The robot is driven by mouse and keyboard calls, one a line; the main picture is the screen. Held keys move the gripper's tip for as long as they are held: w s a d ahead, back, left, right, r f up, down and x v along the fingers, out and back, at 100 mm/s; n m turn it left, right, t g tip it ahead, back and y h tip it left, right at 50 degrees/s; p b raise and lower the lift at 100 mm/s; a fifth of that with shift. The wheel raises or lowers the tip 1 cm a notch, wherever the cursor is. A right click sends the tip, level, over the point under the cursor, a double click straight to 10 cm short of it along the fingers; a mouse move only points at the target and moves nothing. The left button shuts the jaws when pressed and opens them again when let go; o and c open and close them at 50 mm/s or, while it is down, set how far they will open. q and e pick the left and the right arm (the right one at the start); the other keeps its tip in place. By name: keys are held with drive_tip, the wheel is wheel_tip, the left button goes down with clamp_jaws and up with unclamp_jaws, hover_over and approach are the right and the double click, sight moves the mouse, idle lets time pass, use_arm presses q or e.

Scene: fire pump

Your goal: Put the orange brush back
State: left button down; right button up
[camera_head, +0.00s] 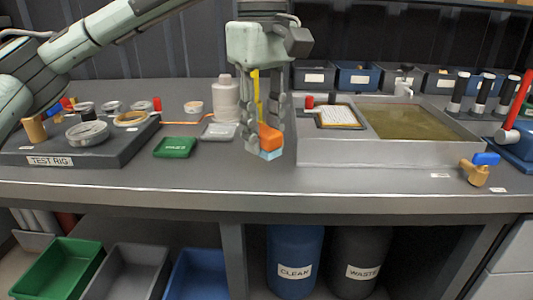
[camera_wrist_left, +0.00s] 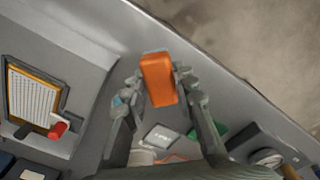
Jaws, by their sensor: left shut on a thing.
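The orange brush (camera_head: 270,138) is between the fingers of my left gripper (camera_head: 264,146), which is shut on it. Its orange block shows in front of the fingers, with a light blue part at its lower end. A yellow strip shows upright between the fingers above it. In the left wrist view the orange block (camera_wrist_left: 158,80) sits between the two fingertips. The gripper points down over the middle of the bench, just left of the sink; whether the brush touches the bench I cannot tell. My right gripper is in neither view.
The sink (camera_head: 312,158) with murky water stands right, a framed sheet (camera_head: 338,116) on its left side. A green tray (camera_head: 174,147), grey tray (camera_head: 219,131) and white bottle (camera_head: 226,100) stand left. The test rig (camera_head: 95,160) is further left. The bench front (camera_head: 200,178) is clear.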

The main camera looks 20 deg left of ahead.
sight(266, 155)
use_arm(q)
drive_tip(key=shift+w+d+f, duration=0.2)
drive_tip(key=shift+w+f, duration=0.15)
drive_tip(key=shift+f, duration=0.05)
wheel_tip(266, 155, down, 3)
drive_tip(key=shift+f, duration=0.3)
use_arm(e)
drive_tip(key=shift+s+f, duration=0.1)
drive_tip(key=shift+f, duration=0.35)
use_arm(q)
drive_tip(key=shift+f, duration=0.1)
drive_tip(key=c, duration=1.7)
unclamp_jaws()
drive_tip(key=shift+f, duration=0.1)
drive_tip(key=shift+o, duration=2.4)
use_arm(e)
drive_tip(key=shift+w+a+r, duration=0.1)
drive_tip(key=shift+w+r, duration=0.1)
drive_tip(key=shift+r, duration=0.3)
---
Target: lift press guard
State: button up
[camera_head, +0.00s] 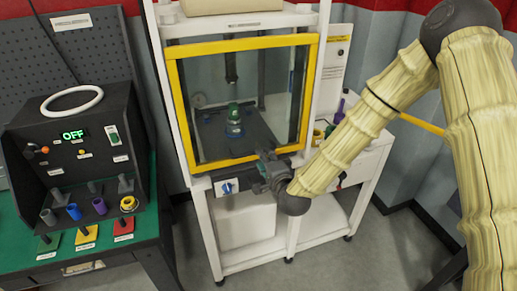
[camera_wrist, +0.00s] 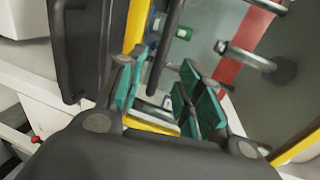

> _What to do_: Without any pictures, set down the lines from the one holding "The robot is" through the one holding "[camera_wrist_left, +0.00s]".

> _Solution for this problem_:
The robot is driven by mouse and keyboard calls, one a line; the main picture is the screen. Held keys move the gripper's tip for as long as they are held: w s a d ahead, back, left, right, r f up, down and x v along the fingers, out and back, at 100 mm/s; n m turn it left, right, t g tip it ahead, back and y h tip it left, right at 50 degrees/s; p b raise and lower the lift at 100 mm/s; a fifth of that with shift. The wheel raises or lowers the tip 1 cm a notch, wherever the cursor is. A right click sends the tip, level, over the point under the cursor, a double click straight to 10 cm short of it along the fingers; a mouse move only points at the target and moves nothing. The left button shuts the jaws when pressed and opens them again when let go; o and c open and close them at 50 mm/s or, while it is down, set how far they will open. q and e pick the left and the right arm (the right one at the start); the other keeps its tip in place. By name: keys are held with drive_tip, the wheel is wheel_tip, the left button goes down with clamp_jaws and up with unclamp_jaws, hover_over and approach are the right and the double click, sight moves the mouse, idle lets time pass, use_arm presses q or e.

Scene: fire pump

Your goal: Put the orange brush back
State: left button down; right button up
[camera_head, +0.00s] 
[camera_wrist_left, +0.00s] 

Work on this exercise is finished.